Inertial Sensor Calibration, What For?

Calibration to Ensure a Predictable Behaviour

All sensors components are different: manufacturing process including electronics implies mechanical stress on sensor elements. This stress modifies each sensor behaviour in an unpredictable way. This means the repeatability of inertial sensors may be compromised without a proper compensation.

Stability during Temperature Variations

Sensors are also affected by temperature variations. They can be more or less affected depending on their quality, but it will always have an impact on accuracy. If the application is airborne, marine or ground type, an inertial device is expected to keep working the same way, no matter if the temperature drops below 0°C or rises up to 40°C.

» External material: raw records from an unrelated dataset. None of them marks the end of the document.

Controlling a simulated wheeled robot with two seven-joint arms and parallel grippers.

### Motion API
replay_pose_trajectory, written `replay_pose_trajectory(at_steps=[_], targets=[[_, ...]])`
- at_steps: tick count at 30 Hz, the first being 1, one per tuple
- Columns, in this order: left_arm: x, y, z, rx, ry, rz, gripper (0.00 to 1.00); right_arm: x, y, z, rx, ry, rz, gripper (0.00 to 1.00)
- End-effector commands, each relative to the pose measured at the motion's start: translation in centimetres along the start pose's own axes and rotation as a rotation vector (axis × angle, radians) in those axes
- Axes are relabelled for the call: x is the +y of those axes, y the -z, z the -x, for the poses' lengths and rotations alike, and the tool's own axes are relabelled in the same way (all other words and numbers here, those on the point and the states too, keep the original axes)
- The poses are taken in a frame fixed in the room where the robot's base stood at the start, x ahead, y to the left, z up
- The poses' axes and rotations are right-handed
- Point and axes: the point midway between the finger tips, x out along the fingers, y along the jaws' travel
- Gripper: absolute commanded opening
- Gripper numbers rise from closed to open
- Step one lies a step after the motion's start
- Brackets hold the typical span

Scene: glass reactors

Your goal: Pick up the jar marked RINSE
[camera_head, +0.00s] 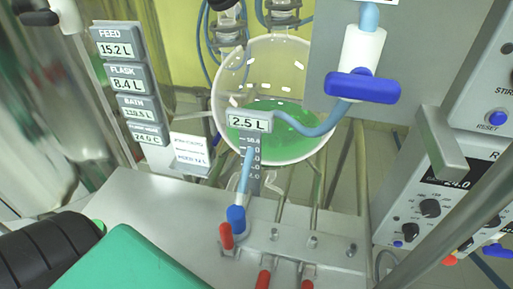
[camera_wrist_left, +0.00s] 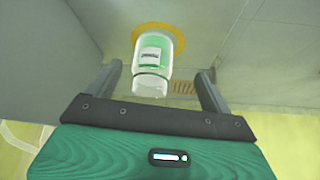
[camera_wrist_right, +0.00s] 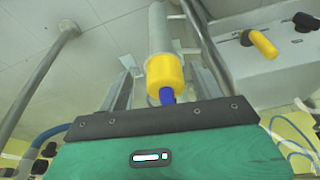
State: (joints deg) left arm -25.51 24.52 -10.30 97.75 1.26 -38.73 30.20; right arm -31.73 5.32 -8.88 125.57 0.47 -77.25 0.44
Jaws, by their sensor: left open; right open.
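A clear jar (camera_wrist_left: 153,62) with green contents and a white label shows in the left wrist view. It is over a yellow round patch (camera_wrist_left: 172,30) on a pale surface. The print on its label is too small to read. My left gripper (camera_wrist_left: 158,73) is open, with the jar in line between its fingers and not gripped. My right gripper (camera_wrist_right: 163,78) is open. A white tube with a yellow end (camera_wrist_right: 165,74) and a blue tip shows between its fingers; I cannot tell how far beyond them it is. I cannot make out the jar in the head view.
A round vessel with green liquid (camera_head: 292,122) stands behind a 2.5 L display (camera_head: 248,122). A bench (camera_head: 170,215) carries red and blue valve handles. Readout panels (camera_head: 125,45) stand at left, a control box with knobs (camera_head: 432,190) at right. Metal poles (camera_wrist_right: 35,85) flank my right gripper.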

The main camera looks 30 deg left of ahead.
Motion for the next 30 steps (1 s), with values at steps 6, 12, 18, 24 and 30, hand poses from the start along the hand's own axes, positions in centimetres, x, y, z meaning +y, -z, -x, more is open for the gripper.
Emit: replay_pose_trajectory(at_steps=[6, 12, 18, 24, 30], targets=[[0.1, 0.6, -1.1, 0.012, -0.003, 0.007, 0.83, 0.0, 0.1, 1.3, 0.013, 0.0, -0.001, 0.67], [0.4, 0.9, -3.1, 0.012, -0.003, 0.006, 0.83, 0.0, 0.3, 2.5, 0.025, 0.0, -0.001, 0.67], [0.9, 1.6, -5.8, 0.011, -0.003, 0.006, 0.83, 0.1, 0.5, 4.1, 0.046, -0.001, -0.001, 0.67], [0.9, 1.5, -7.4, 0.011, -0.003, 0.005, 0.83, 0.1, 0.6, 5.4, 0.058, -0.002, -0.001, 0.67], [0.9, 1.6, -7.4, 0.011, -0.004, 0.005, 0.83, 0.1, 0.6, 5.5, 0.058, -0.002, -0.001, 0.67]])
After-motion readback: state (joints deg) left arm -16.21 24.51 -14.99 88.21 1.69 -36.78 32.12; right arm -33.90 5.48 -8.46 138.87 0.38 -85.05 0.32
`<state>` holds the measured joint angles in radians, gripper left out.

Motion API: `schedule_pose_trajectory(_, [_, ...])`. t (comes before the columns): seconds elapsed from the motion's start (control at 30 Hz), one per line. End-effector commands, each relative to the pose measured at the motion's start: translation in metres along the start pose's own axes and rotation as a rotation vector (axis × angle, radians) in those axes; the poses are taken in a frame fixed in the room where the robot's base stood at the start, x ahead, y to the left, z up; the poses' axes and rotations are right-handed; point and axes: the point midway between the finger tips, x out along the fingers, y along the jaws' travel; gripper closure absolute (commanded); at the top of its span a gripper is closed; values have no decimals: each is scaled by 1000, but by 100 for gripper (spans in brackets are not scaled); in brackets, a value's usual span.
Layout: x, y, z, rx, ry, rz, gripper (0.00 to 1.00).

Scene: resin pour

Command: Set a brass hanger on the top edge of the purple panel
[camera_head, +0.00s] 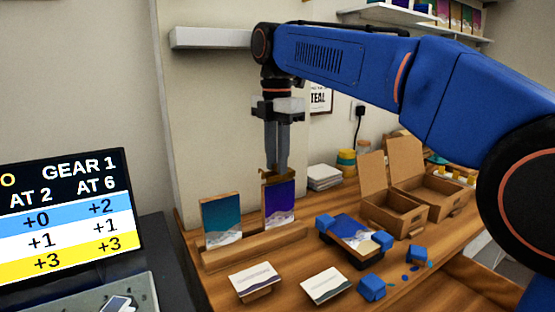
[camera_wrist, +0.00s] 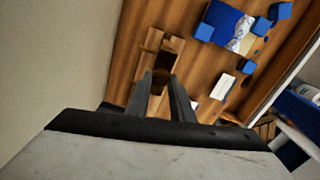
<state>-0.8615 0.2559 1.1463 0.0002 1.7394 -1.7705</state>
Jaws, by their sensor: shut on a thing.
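The purple panel (camera_head: 280,205) stands upright in the right part of a wooden rack (camera_head: 254,249), next to a teal panel (camera_head: 222,218). My gripper (camera_head: 276,168) points straight down over the purple panel's top edge, its fingertips close to it. It is shut on a small brass hanger (camera_head: 265,174), which is mostly hidden and sits at the level of the top edge. I cannot tell whether the hanger touches the panel. In the wrist view my gripper (camera_wrist: 163,88) has its two fingers over the rack, with a dark brownish piece between them.
Two cards on stands (camera_head: 256,281) (camera_head: 325,286) are in front of the rack. A panel with blue corner blocks (camera_head: 354,233) lies to the right, with loose blue blocks (camera_head: 372,288) nearby. Open cardboard boxes (camera_head: 392,214) stand behind. A score screen (camera_head: 70,217) is at the left.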

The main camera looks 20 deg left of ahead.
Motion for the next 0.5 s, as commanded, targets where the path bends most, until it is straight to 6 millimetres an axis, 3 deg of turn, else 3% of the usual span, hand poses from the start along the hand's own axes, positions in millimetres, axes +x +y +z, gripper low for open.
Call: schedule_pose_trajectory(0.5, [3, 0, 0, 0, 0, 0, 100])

What Does SBG Calibration Compensate?

We have developed an advanced Calibration procedure that is applied on every sensor we deliver. This procedure is able to compensate for most errors observed in MEMS sensors technology:

  • Gain and bias temperature compensation for accelerometers and gyroscopes
  • Gain temperature compensation for magnetometers
  • Cross-axis and misalignment effects compensation for accelerometers, gyroscopes and magnetometers
  • Non linearity correction for gyroscopes
  • Gyro-G effect compensation for gyroscopes

The calibration procedure is performed over the full specified temperature range, so our sensors performance will be optimal at any temperature in the specified range.

Is There any other Calibration to Do?

For Ellipse sensors, the only calibration you will have to do is the magnetometers calibration, in case you configured the device to use a magnetic heading.

Is it Possible to Decalibrate the Product?

This should not happen as long as the sensor is operated in normal conditions. But in case of a shock above the absolute maximum ratings or if the sensor experienced very strong vibrations for a long time, then you may have a bias. If that happens, you should contact the support team.